L’idea, oggi, è che la pubblica amministrazione e il sistema politico mostrano tutto o quasi tutto per mostrare al cittadino che cosa viene fatto e quali sono le regole. La trasparenza significa che il cittadino può sapere che cosa fa l’amministrazione e l’amministrazione non può fare quello che vuole. Anche se di nuovo ci sono aspetti culturali da prendere in considerazione: le regole sulla trasparenza svizzere sono molto diverse da quelle che troviamo, ad esempio, in Canada o in Gran Bretagna e quello che è considerato normale in un Paese è impensabile in altri. In Canada esiste ad esempio la figura dell’Ethics Commissioner al quale i deputati si possono rivolgere in caso di dubbi, per sapere se possono accettare un certo incarico e così via.
Qui però non abbiamo a che fare con qualche spesa non giustificata o un possibile conflitto d’interesse, ma con il sospetto di un abuso di autorità.

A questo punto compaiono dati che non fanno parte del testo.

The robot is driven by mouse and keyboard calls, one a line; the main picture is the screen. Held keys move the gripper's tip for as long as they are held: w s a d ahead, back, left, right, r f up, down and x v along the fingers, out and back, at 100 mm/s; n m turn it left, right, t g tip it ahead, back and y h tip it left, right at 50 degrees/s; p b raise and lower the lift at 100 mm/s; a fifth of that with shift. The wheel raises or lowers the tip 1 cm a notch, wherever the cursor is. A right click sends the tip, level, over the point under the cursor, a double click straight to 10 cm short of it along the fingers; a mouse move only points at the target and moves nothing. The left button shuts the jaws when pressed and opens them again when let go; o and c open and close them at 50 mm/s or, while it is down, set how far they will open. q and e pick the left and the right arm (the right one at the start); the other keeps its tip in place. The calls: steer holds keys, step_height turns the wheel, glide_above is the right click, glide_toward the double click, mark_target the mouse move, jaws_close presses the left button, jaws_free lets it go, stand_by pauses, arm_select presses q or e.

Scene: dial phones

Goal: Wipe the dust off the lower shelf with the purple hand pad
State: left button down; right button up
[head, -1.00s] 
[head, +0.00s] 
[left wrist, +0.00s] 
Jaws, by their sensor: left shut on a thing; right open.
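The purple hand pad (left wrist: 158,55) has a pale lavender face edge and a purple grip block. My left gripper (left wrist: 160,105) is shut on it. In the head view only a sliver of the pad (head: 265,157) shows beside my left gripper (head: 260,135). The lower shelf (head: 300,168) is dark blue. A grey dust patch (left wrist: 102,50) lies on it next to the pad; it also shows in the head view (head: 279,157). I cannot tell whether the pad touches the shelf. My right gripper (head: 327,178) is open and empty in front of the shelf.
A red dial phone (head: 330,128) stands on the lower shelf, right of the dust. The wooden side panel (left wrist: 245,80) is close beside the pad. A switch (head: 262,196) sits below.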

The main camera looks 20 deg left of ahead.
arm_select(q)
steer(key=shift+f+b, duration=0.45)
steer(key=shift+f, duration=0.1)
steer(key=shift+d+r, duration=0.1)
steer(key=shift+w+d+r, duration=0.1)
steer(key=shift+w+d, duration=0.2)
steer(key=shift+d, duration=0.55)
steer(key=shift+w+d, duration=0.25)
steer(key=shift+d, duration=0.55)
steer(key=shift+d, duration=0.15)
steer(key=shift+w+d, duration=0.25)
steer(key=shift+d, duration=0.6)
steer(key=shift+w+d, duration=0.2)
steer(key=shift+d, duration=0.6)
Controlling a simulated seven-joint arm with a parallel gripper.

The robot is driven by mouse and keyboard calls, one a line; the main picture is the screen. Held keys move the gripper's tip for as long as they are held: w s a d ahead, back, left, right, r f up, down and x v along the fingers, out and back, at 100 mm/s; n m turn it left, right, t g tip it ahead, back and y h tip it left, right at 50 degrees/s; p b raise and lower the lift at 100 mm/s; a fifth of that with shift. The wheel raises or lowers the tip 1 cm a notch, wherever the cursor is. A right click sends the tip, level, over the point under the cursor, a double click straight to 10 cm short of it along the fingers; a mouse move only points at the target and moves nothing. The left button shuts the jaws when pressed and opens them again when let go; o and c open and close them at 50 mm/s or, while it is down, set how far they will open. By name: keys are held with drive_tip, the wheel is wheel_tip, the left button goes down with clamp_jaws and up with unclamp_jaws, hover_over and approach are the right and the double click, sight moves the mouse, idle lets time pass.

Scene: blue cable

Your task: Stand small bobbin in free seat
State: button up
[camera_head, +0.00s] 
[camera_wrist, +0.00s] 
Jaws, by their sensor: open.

Certamente il caso in questione è diverso per molte ragioni. Perché è un possibile abuso, perché riguarda un politico che svolge una funzione molto importante e gode di grande visibilità. E perché non si sa che cosa è successo.
In situazioni come queste non c’è una soluzione ottimale, un processo che permetta di evitare il ripresentarsi di situazioni simili, se non la certezza che prima o poi la cosa diventerà pubblica. Sapere che se una persona, nel pubblico o nel privato, fa una cosa problematica, prima o poi la stampa lo verrà a sapere è una forma di garanzia. Questo è il potere della trasparenza delle istituzioni.
C’è però chi parla di montature giornalistiche ed esagerazioni politiche. Questo atteggiamento ha conseguenze sulla fiducia nelle istituzioni?
In attesa della conclusione della vicenda si possono dire tante cose: abbiamo le dichiarazioni della politica, quelle della stampa, l’opinione pubblica. La cosa secondo me davvero importante saranno le risposte definitive e, soprattutto, se queste risposte saranno la conclusione di un processo chiaro e trasparente.
Ma ci si può fidare delle risposte delle istituzioni in un caso che riguarda le forze dell’ordine e il responsabile del Dipartimento delle istituzioni?
È la grande sfida, perché anche in un processo chiaro, aperto e trasparente ci sarà sempre una parte dell’opinione pubblica che penserà che è tutta una furbata dall’inizio alla fine. Ci sarà sempre chi la penserà così, il problema si pone quando sempre più persone la pensano così, come sta accadendo in molti Paesi. Speriamo di non arrivare, in Svizzera e in Ticino, a una situazione simile.